**INSTRUCTIONS TO FOLLOW**
Quote verbatim everything from the line containing "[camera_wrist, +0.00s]" down to the line containing "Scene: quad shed", with both of those lines included and no others.

-- start of DATA --

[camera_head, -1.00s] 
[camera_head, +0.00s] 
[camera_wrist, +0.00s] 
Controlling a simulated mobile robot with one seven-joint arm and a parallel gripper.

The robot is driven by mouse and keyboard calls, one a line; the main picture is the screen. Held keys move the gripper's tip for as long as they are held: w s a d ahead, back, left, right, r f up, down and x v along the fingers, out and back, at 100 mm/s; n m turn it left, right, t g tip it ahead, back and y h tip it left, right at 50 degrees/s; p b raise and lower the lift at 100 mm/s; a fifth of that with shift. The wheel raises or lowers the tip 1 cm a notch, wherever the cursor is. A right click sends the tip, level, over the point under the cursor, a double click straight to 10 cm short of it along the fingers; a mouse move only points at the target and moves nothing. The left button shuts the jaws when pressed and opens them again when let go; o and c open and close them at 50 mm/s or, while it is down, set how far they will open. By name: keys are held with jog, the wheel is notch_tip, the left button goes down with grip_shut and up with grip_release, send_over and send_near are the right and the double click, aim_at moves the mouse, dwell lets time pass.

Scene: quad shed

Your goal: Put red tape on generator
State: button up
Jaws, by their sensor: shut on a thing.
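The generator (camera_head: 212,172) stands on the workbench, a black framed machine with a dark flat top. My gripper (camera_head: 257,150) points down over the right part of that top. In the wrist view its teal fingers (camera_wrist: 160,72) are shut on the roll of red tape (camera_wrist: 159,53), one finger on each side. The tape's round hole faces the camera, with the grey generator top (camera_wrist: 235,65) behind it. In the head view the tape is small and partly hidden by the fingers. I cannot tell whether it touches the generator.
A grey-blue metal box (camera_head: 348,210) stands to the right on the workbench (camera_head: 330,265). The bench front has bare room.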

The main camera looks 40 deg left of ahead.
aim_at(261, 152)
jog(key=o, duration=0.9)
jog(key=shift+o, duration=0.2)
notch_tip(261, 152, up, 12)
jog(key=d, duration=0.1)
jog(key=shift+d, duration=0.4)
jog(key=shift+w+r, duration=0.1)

-- end of DATA --

**THE REPLY**
[camera_wrist, +0.00s] 
Controlling a simulated mobile robot with one seven-joint arm and a parallel gripper.

The robot is driven by mouse and keyboard calls, one a line; the main picture is the screen. Held keys move the gripper's tip for as long as they are held: w s a d ahead, back, left, right, r f up, down and x v along the fingers, out and back, at 100 mm/s; n m turn it left, right, t g tip it ahead, back and y h tip it left, right at 50 degrees/s; p b raise and lower the lift at 100 mm/s; a fifth of that with shift. The wheel raises or lowers the tip 1 cm a notch, wherever the cursor is. A right click sends the tip, level, over the point under the cursor, a double click straight to 10 cm short of it along the fingers; a mouse move only points at the target and moves nothing. The left button shuts the jaws when pressed and opens them again when let go; o and c open and close them at 50 mm/s or, while it is down, set how far they will open. By name: keys are held with jog, the wheel is notch_tip, the left button goes down with grip_shut and up with grip_release, send_over and send_near are the right and the double click, aim_at moves the mouse, dwell lets time pass.

Scene: quad shed

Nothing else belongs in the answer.